Postgres Authentication Methods
Need to do some simple operations using postgres, but the authentication methods supported by Postgres is not so obvious, so this note presents my understanding after one-day searching on this topic.
Authentication Methods is the definite reference for 9.3 version (the one I am using
while this post is being composed), and I shall only cover three basic methods: trust, ident, peer.
The difference between ident and peer lies between how the database is accessed, via TCP or socket, which could be trivially distinguished by
inspecting the shell command used. ident is used for TCP connections, while peer is for socket connection.
psql [<database>] # using socket, the default database is the one with the same name as the user name
psql -h <host> [<database>] # using TCP, mostly it's localhost for development
With above knowledge, we could have a look at the pg_hba.conf comes with the fresh install of Postgres.
#TPYE DATABASE USER ADDRESS METHOD
local all postgress peer
This means that postgres user could access all databases via socket, which is why we can do this, if I am one of sudoers.

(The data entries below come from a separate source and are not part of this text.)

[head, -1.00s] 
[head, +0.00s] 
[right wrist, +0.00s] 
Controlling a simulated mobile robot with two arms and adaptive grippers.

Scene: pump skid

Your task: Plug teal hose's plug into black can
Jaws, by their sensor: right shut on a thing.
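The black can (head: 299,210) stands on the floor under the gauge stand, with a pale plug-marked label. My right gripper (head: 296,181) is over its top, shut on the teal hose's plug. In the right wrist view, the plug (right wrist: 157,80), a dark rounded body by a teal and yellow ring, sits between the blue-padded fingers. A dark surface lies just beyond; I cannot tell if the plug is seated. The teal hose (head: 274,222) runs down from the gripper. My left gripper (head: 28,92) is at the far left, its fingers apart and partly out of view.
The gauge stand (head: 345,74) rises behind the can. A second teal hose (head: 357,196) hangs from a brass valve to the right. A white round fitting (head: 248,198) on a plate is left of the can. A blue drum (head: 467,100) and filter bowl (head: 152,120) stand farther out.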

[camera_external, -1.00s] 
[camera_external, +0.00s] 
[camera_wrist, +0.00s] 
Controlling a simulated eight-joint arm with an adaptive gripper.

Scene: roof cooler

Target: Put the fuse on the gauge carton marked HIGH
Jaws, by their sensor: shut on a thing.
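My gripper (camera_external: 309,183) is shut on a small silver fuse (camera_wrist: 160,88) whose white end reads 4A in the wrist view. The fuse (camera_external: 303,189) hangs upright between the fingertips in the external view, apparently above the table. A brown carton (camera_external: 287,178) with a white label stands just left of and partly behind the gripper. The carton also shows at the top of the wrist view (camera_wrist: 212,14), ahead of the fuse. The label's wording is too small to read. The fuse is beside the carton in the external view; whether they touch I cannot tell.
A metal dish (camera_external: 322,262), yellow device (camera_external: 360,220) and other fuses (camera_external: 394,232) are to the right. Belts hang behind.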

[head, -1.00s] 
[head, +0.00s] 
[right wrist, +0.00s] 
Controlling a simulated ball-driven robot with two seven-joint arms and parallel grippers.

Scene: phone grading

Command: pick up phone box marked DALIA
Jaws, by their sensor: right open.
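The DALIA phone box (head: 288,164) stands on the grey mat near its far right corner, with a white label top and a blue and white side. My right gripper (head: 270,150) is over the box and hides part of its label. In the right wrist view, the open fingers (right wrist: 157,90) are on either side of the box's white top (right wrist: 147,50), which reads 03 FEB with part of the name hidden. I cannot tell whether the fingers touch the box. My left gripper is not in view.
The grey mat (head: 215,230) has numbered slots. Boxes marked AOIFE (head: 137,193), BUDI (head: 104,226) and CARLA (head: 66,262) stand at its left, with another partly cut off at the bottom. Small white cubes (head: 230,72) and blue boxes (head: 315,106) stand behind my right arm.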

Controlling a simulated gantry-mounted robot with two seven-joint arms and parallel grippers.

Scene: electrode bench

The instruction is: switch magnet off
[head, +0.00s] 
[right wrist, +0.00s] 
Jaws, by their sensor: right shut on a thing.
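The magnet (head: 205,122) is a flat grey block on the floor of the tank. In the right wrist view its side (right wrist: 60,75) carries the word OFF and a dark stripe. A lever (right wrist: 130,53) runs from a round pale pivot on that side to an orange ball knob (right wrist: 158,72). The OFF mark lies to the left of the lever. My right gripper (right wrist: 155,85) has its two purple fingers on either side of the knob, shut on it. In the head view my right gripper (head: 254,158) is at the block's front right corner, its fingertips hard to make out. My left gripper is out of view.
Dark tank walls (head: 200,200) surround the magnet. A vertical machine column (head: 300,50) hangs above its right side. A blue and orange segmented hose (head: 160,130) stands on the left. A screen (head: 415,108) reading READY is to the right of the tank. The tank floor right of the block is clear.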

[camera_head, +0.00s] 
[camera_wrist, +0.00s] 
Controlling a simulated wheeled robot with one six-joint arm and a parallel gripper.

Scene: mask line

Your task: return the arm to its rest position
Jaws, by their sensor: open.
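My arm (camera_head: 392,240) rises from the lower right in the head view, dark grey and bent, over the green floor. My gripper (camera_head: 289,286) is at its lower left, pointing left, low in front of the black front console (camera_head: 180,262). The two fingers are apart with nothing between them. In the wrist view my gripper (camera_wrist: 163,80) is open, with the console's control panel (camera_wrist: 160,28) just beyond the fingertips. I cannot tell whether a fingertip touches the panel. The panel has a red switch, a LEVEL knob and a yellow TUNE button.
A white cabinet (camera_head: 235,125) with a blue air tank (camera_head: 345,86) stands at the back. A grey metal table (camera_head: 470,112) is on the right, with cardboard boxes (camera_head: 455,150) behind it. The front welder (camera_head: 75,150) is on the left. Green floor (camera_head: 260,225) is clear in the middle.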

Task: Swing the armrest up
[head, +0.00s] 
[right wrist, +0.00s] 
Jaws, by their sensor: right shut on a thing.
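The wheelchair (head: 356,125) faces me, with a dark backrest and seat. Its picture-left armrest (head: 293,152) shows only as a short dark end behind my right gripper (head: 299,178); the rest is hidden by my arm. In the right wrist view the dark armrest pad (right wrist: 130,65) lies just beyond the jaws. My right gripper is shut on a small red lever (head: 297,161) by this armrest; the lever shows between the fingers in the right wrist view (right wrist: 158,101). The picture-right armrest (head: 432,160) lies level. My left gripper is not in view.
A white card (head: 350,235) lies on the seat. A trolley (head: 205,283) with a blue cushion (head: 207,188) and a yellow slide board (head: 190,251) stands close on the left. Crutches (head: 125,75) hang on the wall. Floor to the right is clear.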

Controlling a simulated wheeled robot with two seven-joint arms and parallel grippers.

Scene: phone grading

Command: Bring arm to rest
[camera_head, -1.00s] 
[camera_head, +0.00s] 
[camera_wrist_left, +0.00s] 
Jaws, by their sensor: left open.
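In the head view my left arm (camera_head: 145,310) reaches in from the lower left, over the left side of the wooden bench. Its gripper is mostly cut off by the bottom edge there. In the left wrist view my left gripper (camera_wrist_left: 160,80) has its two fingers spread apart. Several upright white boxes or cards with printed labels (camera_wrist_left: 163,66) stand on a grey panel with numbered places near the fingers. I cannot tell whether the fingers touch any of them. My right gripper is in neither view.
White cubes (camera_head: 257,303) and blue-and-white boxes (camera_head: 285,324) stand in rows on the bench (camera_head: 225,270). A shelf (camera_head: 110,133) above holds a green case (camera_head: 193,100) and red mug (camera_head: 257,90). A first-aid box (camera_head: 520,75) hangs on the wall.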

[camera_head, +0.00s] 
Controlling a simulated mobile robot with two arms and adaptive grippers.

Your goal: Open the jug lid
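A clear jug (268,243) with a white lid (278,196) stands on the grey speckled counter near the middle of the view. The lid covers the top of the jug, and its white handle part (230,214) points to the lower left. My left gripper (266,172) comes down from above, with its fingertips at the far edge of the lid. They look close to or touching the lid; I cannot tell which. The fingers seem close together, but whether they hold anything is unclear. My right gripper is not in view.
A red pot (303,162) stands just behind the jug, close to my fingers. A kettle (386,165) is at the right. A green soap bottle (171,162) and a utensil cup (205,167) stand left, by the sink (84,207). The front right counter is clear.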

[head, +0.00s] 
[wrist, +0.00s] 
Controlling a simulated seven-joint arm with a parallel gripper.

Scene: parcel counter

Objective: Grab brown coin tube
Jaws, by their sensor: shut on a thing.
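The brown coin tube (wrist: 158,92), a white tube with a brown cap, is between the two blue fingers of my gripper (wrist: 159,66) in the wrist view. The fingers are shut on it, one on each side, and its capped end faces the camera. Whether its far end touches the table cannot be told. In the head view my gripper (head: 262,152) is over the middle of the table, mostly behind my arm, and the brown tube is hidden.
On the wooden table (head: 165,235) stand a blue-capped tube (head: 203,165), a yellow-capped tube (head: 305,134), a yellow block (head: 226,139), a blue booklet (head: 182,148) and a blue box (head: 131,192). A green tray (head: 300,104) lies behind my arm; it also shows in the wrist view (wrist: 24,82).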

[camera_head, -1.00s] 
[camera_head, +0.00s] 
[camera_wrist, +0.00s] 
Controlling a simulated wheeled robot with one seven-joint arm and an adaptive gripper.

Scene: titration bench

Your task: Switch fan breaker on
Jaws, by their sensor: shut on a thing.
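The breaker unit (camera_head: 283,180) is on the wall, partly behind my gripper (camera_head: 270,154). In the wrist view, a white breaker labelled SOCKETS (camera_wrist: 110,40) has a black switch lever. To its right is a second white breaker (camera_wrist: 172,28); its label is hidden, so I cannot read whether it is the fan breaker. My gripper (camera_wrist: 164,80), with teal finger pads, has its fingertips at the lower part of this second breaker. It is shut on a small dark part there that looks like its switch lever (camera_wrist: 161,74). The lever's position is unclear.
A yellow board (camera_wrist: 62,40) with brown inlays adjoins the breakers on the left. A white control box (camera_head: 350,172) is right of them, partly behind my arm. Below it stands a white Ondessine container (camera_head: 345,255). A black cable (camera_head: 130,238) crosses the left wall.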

sudo -u postgres psql -- change user to postgres in order to access the postgres databse
The effect of peer becomes explicit when the authentication fails, which happens if you do this:
psql -U postgres
This means that “I claim to be user postgres, and please grant me the access to postgres database”, and peer authentication would get the user name
from OS, and compare it with this claim. Since the current user isn’t postgres, it would fails with error message like this:
psql: FATAL: Peer authentication failed for user "albert"
This is where trust come to rescue; let’s change peer to trust, in pg_hba.conf.
#TPYE DATABASE USER ADDRESS METHOD
local all postgress trust
Then, this command would succeed, so trust basically means that any claim from the user is trusted unconditionally.